Low oil prices are a good thing, right? Not always.

Plummeting oil prices seem like good news for US consumers, who are paying less at the pump than they have in four years. But cheap crude has its drawbacks – from undermining domestic oil production, to discouraging investment in new energy sources.

US consumers are reveling in low oil prices. Inexpensive crude translates into savings at the pump, leaving Americans with more money to spend on groceries, clothing, and holiday gifts. That, on the whole, should give the US economy a lift.

But there are serious potential downsides to slipping prices, too. If prices continue their descent, states with shale oil booms could start hurting. Banks and pension funds that invest in energy are also vulnerable to the impacts of tumbling oil prices, and the US economy could be harmed by low inflation. Globally, efforts to decrease greenhouse gas emissions could face headwinds as drivers take advantage of the cheap fossil fuel.

“A large part of the US economy is invested in oil and gas production,” says Morgan Downey, a New York-based commodities trader, adding that the fall in oil prices “definitely has a negative impact on investors and pension plans.”

Oil prices have tumbled nearly 40 percent since June. Growing US production and the return of crude supplies from Libya and Iraq created a surplus of oil in the global market over the summer. But with soft demand from Asia and Europe, that extra oil was left sloshing in the marketplace, driving down prices. Prices fell further last week after the Organization of Petroleum Exporting Countries (OPEC) – the cartel of major oil-producing countries like Saudi Arabia and Venezuela – decided to let oil prices fall by maintaining their production at current levels.

On the whole, it’s a win for the US economy since US oil demand goes beyond the dramatic amounts of new oil flowing from North Dakota and Texas.

“Despite the impressive recent gains in natural gas and crude oil production, the U.S. still is a net importer of energy,” William C. Dudley, president of the Federal Reserve Bank of New York, said Monday at Bernard Baruch College. “As a result, falling energy prices are beneficial for our economy and should be a strong spur to consumer spending.”

But what happens if prices dip too far, too quickly? At some point, producers earn less than what it costs to drill US shale oil out of the ground. Things could then get dicey, particularly in states whose job growth and economic vitality stem from the shale boom.

“These falling oil prices are certainly going to affect the economies of North Dakota, Texas, and Alaska,” says Andrew Lipow, president of Lipow Oil Associates in Houston, in a telephone interview. “Especially North Dakota and Texas, where the shale boom is.”

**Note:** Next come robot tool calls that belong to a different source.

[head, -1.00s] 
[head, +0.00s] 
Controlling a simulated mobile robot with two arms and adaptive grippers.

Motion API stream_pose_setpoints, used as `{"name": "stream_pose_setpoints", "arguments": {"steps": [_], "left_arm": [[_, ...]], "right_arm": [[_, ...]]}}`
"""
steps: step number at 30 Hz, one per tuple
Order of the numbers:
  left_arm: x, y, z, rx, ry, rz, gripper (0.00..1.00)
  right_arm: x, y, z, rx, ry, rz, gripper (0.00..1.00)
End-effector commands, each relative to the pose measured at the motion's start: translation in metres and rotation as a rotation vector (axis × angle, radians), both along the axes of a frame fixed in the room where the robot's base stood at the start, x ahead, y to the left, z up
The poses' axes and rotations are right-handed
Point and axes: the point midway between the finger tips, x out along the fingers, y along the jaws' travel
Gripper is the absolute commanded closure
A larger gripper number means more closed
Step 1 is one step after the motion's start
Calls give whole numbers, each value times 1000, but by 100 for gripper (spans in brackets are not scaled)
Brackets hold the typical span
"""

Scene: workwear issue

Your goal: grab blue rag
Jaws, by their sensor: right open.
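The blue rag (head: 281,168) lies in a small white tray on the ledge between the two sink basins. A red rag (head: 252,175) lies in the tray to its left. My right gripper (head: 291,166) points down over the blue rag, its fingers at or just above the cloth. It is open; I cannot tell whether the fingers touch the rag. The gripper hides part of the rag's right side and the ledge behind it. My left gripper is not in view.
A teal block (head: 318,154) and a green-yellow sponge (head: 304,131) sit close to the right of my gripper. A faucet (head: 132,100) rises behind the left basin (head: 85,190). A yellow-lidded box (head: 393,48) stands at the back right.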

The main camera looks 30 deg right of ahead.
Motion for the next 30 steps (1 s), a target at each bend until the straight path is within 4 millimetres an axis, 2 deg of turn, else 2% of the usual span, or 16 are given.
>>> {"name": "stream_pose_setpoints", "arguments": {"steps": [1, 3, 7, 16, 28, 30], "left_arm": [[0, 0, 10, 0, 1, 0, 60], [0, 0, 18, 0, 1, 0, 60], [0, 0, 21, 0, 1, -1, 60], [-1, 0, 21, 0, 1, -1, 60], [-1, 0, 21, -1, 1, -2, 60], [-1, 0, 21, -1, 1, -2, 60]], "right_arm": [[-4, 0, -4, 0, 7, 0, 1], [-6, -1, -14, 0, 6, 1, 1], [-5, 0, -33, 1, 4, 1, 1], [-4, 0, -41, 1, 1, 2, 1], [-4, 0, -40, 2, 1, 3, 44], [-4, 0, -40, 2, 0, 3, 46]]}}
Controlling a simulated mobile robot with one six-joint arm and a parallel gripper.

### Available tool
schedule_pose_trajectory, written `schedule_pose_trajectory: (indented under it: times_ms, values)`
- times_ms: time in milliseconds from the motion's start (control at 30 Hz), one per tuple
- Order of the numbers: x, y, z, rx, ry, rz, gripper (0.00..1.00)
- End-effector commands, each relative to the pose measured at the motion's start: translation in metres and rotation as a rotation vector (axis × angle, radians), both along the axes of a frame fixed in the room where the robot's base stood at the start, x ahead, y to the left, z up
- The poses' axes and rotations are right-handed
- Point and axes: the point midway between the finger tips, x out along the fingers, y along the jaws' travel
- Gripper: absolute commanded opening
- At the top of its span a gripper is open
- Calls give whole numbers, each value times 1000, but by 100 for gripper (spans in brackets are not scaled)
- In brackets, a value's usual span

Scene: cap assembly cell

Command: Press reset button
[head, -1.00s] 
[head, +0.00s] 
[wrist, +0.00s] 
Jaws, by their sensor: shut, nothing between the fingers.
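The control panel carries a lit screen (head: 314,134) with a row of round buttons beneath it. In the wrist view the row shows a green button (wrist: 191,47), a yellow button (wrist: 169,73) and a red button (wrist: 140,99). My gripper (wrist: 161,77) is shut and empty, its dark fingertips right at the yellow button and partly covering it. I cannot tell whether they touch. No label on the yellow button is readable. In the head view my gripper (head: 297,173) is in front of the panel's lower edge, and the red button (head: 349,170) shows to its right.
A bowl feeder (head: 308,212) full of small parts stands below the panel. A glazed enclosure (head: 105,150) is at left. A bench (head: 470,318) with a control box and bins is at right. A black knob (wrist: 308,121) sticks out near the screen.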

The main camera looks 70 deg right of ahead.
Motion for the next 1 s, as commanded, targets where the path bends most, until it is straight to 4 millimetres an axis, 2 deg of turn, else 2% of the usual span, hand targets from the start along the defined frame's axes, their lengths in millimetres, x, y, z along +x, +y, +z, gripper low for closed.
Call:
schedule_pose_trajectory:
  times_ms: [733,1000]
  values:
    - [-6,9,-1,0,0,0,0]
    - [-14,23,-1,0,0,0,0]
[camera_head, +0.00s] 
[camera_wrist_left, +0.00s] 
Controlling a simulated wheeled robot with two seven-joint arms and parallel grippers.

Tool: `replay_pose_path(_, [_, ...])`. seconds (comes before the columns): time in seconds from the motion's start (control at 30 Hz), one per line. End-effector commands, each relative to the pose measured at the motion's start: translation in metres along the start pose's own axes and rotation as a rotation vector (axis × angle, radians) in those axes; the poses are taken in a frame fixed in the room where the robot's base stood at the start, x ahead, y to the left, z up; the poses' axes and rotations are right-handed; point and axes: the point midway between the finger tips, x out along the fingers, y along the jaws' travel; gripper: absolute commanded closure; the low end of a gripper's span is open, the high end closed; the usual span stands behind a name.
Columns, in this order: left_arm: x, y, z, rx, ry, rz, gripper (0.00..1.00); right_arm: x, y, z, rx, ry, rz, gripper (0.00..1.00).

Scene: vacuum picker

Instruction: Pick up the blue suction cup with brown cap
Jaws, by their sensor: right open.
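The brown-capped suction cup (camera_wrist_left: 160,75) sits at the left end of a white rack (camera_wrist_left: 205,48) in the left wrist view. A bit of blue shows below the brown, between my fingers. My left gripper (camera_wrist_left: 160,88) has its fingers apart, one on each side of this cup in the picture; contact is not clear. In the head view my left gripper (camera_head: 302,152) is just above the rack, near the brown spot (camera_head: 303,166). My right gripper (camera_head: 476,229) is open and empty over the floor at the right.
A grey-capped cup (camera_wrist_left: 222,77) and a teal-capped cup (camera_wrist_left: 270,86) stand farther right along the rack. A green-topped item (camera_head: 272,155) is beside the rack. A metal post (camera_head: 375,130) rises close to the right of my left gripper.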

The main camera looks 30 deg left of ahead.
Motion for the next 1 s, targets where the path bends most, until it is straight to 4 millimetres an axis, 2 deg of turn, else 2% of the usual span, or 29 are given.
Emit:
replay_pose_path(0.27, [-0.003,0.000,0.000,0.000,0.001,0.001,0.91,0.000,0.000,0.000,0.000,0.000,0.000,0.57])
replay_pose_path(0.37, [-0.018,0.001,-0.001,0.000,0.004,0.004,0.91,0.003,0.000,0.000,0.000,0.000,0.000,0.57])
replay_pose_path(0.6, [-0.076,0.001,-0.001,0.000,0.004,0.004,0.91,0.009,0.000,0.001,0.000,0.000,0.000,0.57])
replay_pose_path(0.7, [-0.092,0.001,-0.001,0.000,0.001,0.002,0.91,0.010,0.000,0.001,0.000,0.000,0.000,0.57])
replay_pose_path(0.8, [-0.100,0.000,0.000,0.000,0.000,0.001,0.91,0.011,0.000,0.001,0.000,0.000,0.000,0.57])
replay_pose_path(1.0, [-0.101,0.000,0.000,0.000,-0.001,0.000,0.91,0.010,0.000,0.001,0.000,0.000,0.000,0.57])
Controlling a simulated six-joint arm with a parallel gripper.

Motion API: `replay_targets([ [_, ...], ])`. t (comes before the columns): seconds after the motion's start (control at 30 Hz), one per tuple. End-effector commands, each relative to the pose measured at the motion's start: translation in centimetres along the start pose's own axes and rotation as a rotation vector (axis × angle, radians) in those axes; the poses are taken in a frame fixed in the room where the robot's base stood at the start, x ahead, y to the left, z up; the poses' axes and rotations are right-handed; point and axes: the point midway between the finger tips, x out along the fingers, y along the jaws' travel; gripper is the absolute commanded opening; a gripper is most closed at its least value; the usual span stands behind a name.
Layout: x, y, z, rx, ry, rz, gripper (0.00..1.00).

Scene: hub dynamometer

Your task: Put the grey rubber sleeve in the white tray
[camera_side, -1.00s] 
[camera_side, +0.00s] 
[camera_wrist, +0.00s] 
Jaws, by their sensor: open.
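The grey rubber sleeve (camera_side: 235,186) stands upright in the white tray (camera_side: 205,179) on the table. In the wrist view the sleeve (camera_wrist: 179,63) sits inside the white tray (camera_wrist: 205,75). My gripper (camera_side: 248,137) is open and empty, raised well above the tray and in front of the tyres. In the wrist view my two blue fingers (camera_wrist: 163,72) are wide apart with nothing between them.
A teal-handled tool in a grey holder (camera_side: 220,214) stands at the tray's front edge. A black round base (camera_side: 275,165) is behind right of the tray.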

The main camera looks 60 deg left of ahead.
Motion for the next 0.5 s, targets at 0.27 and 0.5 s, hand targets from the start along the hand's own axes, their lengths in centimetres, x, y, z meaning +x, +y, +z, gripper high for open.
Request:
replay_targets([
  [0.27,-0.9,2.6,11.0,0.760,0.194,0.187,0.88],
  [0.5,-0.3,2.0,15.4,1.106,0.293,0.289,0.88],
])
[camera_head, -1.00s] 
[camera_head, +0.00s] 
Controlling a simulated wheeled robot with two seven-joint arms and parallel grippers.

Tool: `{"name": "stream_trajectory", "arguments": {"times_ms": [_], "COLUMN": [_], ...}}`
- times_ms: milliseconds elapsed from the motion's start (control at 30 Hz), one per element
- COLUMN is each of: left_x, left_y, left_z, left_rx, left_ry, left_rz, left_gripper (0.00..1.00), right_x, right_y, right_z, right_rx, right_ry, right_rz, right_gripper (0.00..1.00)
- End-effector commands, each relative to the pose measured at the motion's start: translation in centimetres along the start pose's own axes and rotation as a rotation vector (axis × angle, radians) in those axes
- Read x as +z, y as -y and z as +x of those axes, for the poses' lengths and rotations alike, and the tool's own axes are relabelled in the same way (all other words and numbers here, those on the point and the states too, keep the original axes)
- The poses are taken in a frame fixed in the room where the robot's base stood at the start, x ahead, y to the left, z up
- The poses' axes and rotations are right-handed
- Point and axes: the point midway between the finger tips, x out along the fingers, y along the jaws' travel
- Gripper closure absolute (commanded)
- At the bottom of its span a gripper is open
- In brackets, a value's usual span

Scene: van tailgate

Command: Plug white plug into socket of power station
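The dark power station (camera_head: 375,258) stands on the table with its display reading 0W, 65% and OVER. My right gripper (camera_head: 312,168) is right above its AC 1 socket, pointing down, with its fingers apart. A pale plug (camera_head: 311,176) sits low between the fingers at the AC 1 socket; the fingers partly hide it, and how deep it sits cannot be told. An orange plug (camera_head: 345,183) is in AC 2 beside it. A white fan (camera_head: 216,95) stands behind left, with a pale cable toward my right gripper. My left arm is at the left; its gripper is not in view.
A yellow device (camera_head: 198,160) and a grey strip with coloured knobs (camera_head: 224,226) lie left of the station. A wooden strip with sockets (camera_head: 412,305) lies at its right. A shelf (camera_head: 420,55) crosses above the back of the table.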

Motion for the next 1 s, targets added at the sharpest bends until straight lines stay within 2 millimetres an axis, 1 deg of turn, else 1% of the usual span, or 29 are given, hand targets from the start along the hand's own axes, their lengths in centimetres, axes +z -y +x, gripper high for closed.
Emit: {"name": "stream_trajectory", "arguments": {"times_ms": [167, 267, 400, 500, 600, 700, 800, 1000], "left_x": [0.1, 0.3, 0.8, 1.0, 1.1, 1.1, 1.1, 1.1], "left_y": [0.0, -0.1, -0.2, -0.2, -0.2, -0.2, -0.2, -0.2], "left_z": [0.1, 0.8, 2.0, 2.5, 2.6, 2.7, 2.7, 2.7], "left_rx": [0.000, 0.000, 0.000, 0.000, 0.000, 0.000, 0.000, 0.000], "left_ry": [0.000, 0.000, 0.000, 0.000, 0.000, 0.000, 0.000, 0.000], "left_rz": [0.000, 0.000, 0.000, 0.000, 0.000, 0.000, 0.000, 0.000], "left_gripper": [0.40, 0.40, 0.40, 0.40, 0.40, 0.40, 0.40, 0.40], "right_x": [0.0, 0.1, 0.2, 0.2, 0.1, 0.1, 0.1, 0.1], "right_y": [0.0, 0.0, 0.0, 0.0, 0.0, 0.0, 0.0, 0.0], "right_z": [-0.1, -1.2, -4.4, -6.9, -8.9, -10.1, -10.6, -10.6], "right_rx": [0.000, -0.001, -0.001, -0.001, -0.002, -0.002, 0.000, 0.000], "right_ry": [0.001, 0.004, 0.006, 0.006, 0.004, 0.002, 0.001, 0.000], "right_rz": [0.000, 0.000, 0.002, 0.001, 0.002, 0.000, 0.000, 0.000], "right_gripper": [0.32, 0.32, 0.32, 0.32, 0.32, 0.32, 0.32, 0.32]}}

The break-even price for oil produced in North Dakota and Texas shale formations is relatively high, and Mr. Lipow says oil prices in the $60 to $70 a barrel range would impact production levels in North Dakota and Texas. West Texas Intermediate, the North American benchmark for crude oil, hovered around $67 a barrel Wednesday.

And there are signs that producers are already starting to scale back. There was a 40 percent drop in the number of new well permits the US issued in November, Reuters reports – a sign that low prices have made producers nervous about the future.

“That’s a huge drop off, and it’s all in the Bakken in North Dakota, and the Eagle Ford and Permian in Texas,” Mr. Downey says in a telephone interview Wednesday. “Usually that’s the first leading indicator to show this may be the floor for oil prices. You’re getting a supply side response.”

Low inflation is another concern as oil prices fall. Inflation is already below the Federal Reserve’s 2 percent target, making it hard for the central bank to raise interest rates to pre-recession levels.

Regional banks stand to lose the most of any US banks if shale producers cut back in a low-price environment, as the Wall Street Journal noted Monday. Energy loans comprise between 10 and 20 percent of several regional banks’ portfolios, and if oil prices decline further demand for those loans could dry up.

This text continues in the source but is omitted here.